* WHAT THIS TASK INVOLVES: Copy each line that contains the word "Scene".

= = = =

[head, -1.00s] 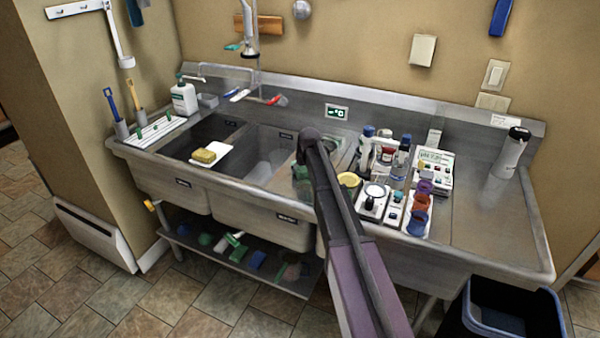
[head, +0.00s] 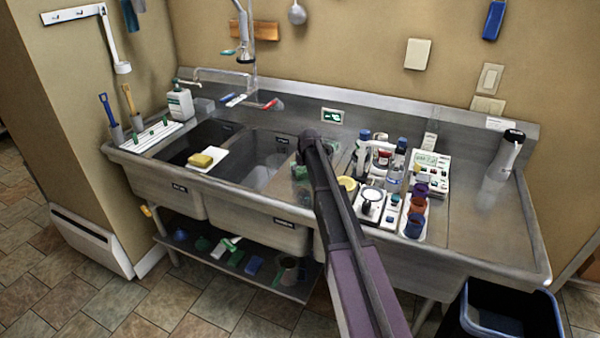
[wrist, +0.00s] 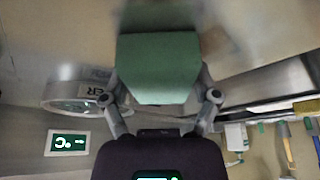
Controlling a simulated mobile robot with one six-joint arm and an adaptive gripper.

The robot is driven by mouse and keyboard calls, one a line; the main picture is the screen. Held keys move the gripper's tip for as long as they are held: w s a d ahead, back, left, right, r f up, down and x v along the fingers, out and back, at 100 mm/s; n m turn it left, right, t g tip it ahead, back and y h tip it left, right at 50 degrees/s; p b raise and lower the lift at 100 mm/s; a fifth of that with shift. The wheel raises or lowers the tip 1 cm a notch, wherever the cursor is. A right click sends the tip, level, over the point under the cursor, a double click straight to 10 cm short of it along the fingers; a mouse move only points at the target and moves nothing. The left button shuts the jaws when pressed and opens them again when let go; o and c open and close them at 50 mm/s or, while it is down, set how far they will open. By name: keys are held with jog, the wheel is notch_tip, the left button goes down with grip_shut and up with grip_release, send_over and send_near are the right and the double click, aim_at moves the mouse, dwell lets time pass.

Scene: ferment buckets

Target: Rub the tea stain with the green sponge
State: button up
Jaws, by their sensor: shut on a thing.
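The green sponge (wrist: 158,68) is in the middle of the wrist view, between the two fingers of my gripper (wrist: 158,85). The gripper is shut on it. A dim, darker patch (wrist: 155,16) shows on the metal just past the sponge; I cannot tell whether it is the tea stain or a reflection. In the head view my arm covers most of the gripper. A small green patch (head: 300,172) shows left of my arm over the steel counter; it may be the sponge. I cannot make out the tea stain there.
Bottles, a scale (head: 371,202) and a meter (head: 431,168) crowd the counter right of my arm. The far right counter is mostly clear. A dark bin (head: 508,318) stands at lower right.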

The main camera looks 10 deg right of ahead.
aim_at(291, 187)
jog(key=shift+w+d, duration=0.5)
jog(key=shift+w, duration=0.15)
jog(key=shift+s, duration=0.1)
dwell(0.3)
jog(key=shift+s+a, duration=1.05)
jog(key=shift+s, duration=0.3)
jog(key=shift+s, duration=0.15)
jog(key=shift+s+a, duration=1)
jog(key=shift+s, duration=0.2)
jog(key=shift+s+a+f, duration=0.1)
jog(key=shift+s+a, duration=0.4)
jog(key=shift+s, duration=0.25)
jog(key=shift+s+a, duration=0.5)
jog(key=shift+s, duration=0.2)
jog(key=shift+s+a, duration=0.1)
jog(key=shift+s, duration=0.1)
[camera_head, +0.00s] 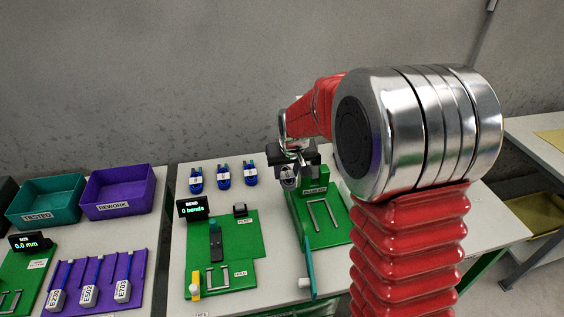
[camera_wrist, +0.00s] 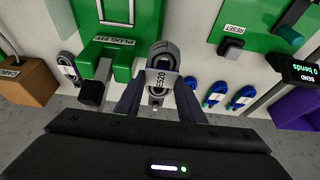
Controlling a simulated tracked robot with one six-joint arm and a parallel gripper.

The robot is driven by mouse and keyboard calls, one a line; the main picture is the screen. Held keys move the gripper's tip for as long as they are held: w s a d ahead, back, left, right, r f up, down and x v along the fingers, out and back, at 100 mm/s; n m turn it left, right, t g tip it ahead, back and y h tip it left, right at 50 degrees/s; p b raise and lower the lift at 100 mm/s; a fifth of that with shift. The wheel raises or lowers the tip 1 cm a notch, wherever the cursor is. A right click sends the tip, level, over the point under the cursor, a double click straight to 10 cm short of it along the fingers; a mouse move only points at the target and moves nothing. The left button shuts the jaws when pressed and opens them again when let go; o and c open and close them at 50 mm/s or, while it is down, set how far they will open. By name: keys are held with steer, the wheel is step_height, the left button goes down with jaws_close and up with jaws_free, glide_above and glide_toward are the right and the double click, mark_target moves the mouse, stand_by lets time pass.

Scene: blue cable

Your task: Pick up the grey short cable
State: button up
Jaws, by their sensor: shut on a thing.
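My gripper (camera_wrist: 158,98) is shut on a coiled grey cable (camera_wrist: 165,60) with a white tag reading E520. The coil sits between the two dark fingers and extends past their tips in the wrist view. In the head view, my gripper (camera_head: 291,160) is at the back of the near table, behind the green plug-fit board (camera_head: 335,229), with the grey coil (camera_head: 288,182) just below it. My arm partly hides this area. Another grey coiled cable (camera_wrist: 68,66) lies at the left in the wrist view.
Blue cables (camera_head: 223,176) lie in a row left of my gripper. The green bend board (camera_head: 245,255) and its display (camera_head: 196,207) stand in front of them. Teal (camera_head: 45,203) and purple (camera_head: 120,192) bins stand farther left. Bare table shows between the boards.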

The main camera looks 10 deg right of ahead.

= = = =

* EXERCISE SOLUTION:
Scene: ferment buckets
Scene: blue cable

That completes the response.